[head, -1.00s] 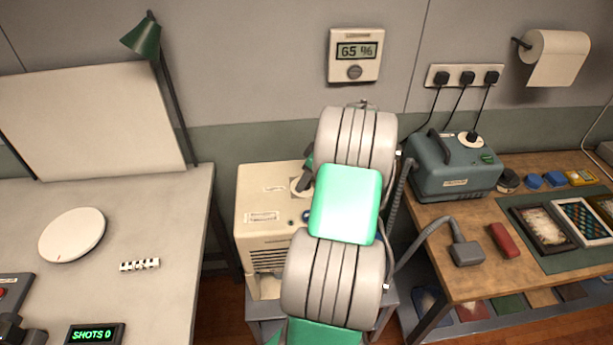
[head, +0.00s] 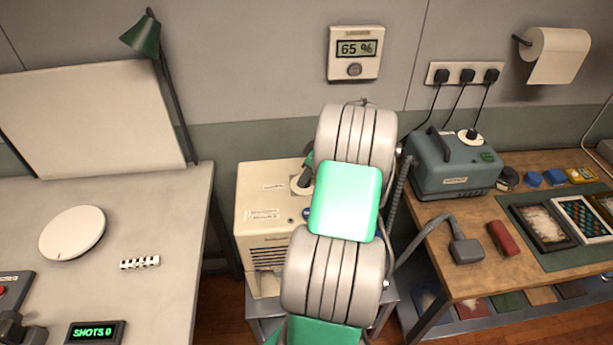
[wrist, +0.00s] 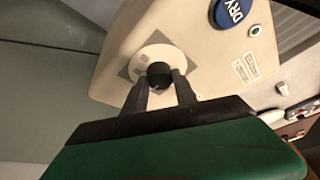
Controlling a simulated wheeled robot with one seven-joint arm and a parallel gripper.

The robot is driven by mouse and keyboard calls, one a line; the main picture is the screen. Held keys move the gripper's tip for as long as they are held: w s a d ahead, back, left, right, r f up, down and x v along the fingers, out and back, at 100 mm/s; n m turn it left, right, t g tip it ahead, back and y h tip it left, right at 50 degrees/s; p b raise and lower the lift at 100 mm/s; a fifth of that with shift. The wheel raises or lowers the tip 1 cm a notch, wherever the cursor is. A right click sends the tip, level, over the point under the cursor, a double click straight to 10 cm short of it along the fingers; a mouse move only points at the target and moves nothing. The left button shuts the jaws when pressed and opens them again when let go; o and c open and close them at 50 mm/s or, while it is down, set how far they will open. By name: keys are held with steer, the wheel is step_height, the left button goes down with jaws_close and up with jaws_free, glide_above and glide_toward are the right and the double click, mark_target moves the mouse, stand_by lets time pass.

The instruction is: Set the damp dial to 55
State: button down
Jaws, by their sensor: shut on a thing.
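The damp dial is a dark round knob (wrist: 158,75) on a pale round plate (wrist: 155,58) on top of a cream machine (wrist: 200,30). In the wrist view my gripper (wrist: 160,80) has its two dark fingers shut on the knob. The dial's markings are too small to read. In the head view the cream machine (head: 262,200) stands at the centre, and my arm covers its right part and most of the dial. A wall display (head: 355,52) above reads 65 %.
A blue DRY button (wrist: 230,11) and a small green button (wrist: 255,30) sit near the dial. A teal box (head: 455,165) stands on the wooden bench at the right. A white table (head: 150,220) stands at the left.

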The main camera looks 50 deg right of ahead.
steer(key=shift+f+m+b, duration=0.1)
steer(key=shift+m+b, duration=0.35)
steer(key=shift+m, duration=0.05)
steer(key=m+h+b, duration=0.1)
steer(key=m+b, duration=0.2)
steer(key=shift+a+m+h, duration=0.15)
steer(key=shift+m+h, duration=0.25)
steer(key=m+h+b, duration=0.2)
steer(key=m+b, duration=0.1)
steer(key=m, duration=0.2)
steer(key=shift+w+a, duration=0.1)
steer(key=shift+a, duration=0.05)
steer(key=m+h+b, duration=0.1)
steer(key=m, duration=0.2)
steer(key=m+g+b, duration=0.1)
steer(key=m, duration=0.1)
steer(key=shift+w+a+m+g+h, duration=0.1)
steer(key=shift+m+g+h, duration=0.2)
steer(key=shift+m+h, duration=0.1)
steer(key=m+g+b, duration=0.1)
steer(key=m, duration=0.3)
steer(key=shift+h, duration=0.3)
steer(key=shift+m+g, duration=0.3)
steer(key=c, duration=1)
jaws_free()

--------------------------------

**THE REQUEST**
All of the material above should be reproduced exactly, except the pictures.

**TASK RESULT**
[head, -1.00s] 
[head, +0.00s] 
[wrist, +0.00s] 
Controlling a simulated wheeled robot with one seven-joint arm and a parallel gripper.

The robot is driven by mouse and keyboard calls, one a line; the main picture is the screen. Held keys move the gripper's tip for as long as they are held: w s a d ahead, back, left, right, r f up, down and x v along the fingers, out and back, at 100 mm/s; n m turn it left, right, t g tip it ahead, back and y h tip it left, right at 50 degrees/s; p b raise and lower the lift at 100 mm/s; a fifth of that with shift. The wheel raises or lowers the tip 1 cm a notch, wherever the cursor is. A right click sends the tip, level, over the point under the cursor, a double click straight to 10 cm short of it along the fingers; a mouse move only points at the target and moves nothing. The left button shuts the jaws when pressed and opens them again when let go; o and c open and close them at 50 mm/s or, while it is down, set how far they will open. By name: keys are held with steer, the wheel is step_height, the left button goes down with jaws_close and up with jaws_free, glide_above and glide_toward are the right and the double click, mark_target moves the mouse, stand_by lets time pass.

The instruction is: Set the damp dial to 55
State: button down
Jaws, by their sensor: shut on a thing.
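The damp dial is a dark round knob (wrist: 158,75) on a pale round plate (wrist: 155,58) on top of a cream machine (wrist: 200,30). In the wrist view my gripper (wrist: 160,80) has its two dark fingers shut on the knob. The dial's markings are too small to read. In the head view the cream machine (head: 262,200) stands at the centre, and my arm covers its right part and most of the dial. A wall display (head: 355,52) above reads 65 %.
A blue DRY button (wrist: 230,11) and a small green button (wrist: 255,30) sit near the dial. A teal box (head: 455,165) stands on the wooden bench at the right. A white table (head: 150,220) stands at the left.

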The main camera looks 50 deg right of ahead.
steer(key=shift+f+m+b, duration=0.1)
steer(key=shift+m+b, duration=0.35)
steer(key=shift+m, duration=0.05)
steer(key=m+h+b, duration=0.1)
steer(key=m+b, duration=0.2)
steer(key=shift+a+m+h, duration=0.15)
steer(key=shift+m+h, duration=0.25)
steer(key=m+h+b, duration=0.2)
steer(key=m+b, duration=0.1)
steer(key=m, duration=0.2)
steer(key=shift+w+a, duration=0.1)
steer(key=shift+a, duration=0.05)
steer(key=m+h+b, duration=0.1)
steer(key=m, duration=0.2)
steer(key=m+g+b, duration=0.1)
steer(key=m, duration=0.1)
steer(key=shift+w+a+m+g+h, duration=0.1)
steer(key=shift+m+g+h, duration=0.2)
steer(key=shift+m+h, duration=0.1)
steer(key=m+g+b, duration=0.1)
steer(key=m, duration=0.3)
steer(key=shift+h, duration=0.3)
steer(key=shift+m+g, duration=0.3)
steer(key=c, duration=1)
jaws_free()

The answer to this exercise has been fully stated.